Exercise task:
From the entries that follow, gather each line holding the word "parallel".

** Begin Data in this exercise **

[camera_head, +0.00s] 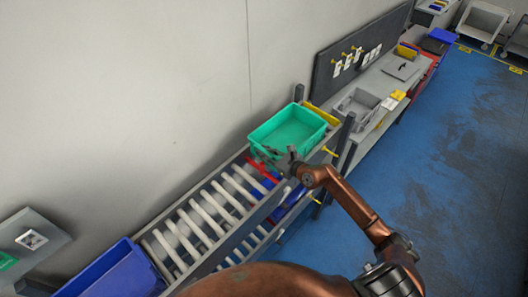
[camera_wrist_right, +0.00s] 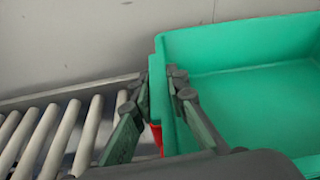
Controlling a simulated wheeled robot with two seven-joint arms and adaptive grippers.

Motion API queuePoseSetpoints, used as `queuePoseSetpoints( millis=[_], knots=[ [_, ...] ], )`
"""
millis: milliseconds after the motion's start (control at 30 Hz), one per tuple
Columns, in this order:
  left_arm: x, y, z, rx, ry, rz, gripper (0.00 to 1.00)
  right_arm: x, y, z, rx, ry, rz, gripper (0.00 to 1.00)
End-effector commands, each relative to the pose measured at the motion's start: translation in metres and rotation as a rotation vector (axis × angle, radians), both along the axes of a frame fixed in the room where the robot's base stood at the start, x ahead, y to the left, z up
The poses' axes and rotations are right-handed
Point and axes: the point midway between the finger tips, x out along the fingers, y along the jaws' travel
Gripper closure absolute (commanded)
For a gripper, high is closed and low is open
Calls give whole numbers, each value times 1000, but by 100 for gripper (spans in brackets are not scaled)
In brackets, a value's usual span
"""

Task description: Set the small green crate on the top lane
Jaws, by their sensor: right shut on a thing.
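The small green crate (camera_head: 290,128) is empty and sits at the far end of the upper roller lane (camera_head: 207,213) in the head view. It also fills the right side of the right wrist view (camera_wrist_right: 250,95). My right gripper (camera_head: 284,160) is at the crate's near end. In the right wrist view, its fingers (camera_wrist_right: 160,92) are shut on the crate's wall, one finger outside and one inside. The crate looks about level. Whether its underside touches the rollers is hidden. My left gripper is not in view.
A blue crate (camera_head: 125,275) stands at the lane's near end. A red thing (camera_head: 262,167) shows under the green crate. A yellow thing (camera_head: 322,114) lies beside it. Beyond is a bench with a grey bin (camera_head: 358,104). The rollers between the crates are bare.

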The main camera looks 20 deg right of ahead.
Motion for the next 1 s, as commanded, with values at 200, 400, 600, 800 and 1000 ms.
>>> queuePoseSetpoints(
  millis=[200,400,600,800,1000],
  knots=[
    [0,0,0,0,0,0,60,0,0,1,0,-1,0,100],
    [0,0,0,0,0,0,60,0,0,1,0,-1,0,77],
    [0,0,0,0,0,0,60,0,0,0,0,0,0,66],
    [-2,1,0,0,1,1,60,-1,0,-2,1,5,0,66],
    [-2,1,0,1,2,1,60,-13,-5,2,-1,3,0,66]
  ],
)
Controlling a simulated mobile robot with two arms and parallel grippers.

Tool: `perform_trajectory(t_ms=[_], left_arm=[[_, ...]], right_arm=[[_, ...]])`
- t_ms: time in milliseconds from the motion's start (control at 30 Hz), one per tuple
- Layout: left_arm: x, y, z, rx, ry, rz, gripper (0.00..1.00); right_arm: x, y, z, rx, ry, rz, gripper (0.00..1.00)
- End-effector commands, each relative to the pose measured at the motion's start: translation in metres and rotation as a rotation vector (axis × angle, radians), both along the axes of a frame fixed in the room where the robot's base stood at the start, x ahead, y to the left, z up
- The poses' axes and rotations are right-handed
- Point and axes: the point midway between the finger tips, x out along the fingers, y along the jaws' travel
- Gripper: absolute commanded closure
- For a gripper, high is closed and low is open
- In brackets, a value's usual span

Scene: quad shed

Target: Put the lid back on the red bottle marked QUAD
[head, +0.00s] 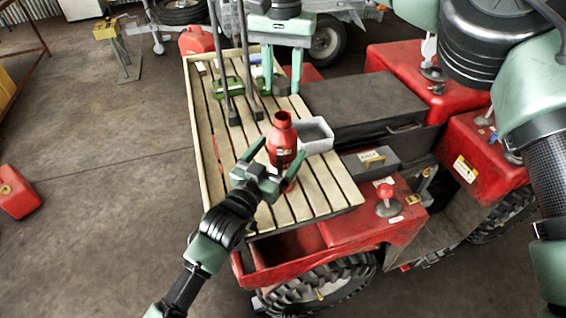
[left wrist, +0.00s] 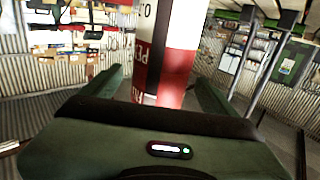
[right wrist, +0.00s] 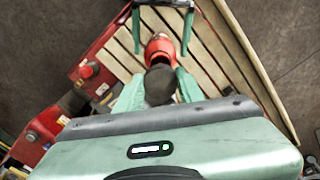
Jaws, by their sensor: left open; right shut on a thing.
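The red bottle (head: 282,133) stands upright on the slatted wooden rack (head: 323,190), its mouth uncovered. Its red and white label fills the middle of the left wrist view (left wrist: 165,60). My left gripper (head: 283,148) is open, with one finger on each side of the bottle. My right gripper (head: 281,88) is above and beyond the bottle, pointing down. In the right wrist view it is shut on a dark round lid (right wrist: 159,86), with the bottle's red top (right wrist: 158,47) just past it. In the head view I cannot make out the lid.
A grey open tray (head: 318,147) sits right beside the bottle. Green items (head: 229,87) lie farther back on the rack, near dark upright bars. A red knob (head: 385,190) stands on the red quad body to the right. The rack's near left part is clear.

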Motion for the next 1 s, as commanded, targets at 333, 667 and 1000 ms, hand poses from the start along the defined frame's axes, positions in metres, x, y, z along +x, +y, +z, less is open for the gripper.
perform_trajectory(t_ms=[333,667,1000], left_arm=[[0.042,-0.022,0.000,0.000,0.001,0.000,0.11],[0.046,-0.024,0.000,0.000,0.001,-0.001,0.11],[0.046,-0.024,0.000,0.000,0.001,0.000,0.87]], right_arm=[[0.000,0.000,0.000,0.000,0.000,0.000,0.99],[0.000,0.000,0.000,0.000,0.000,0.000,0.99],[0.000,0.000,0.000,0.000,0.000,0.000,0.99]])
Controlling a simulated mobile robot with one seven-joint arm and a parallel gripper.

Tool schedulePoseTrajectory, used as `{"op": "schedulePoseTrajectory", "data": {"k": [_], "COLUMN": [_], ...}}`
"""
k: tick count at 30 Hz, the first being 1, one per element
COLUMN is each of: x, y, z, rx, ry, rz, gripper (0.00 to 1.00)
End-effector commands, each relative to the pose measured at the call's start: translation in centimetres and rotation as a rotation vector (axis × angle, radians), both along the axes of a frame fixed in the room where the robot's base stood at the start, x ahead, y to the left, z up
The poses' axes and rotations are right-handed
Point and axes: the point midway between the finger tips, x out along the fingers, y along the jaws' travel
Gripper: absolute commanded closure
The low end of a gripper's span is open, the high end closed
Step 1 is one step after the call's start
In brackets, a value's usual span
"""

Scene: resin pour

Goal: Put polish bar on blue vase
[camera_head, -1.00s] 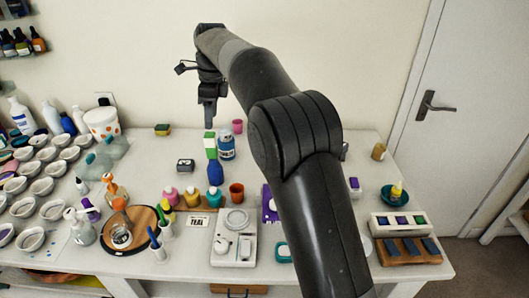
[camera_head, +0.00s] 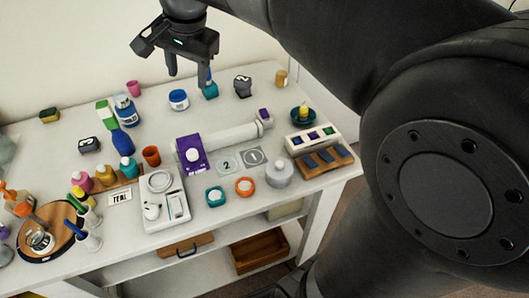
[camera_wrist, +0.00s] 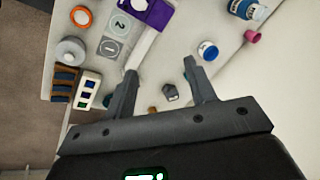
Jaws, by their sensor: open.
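The blue vase (camera_head: 122,142) appears to be the dark-blue, narrow-necked piece standing upright at the left of the table, with a green-and-white item (camera_head: 105,113) behind it. I cannot tell for sure which piece is the polish bar. Small purple, blue and green blocks sit in a white tray (camera_head: 292,142) at the right, and dark bars (camera_head: 326,156) lie on a wooden rack. My gripper (camera_head: 188,81) is open and empty above the back of the table. In the wrist view its spread fingers (camera_wrist: 160,66) partly hide a teal bottle (camera_head: 210,89).
A blue-lidded jar (camera_head: 179,100) and a dark block (camera_head: 242,86) stand near the gripper.

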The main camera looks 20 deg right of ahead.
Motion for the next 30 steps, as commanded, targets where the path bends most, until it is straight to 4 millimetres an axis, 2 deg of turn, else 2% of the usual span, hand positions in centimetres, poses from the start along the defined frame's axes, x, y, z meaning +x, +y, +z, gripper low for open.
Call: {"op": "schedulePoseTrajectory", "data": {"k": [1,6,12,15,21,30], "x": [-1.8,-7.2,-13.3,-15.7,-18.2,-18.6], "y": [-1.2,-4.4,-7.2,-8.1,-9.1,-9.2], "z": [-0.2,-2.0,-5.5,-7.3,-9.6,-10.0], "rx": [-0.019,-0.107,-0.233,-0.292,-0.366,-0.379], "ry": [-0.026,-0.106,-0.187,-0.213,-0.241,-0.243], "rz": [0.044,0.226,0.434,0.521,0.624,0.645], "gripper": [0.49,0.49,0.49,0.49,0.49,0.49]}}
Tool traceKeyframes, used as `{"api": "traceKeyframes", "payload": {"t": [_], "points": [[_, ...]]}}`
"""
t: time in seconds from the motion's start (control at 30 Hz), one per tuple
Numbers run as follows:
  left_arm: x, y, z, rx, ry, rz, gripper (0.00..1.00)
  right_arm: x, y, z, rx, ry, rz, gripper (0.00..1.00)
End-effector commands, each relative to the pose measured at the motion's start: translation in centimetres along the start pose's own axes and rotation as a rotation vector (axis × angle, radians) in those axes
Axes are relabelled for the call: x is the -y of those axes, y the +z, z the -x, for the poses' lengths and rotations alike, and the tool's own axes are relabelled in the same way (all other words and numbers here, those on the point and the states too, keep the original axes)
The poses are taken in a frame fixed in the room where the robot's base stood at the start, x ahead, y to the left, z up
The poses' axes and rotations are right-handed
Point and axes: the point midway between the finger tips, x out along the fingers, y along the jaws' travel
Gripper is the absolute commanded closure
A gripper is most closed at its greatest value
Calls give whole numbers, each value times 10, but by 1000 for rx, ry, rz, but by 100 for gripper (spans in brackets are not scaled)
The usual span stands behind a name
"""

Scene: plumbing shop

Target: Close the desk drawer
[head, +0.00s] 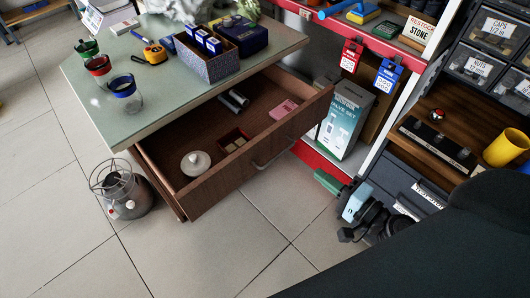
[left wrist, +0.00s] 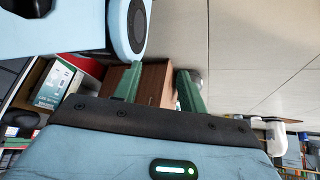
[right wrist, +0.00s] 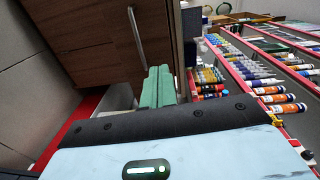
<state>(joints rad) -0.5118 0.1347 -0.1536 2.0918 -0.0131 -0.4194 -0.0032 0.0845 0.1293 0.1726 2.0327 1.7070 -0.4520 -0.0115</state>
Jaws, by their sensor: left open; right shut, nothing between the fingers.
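The desk drawer is pulled well out from under the green-grey desk top (head: 140,72). Its brown wooden front (head: 225,190) carries a metal bar handle (head: 275,152). My right gripper (head: 328,182), with green fingers, is shut and empty, in front of the drawer's right end and apart from it. In the right wrist view the shut fingers (right wrist: 158,75) appear beside the handle (right wrist: 137,38). My left gripper is outside the head view. In the left wrist view its fingers (left wrist: 157,82) are open, with a brown wooden surface (left wrist: 154,86) beyond them.
The drawer holds a white round lid (head: 196,163), a pink item (head: 284,109), a small box and grey cylinders. A metal lantern-like canister (head: 122,190) stands left of the drawer. A valve box (head: 345,118) and shelves stand right. Tiled floor is clear in front.

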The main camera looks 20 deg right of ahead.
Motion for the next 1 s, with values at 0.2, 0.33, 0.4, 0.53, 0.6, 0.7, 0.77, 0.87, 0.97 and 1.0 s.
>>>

** End Data in this exercise **

Finished answer:
Controlling a simulated mobile robot with two arms and parallel grippers.
Controlling a simulated mobile robot with one seven-joint arm and a parallel gripper.

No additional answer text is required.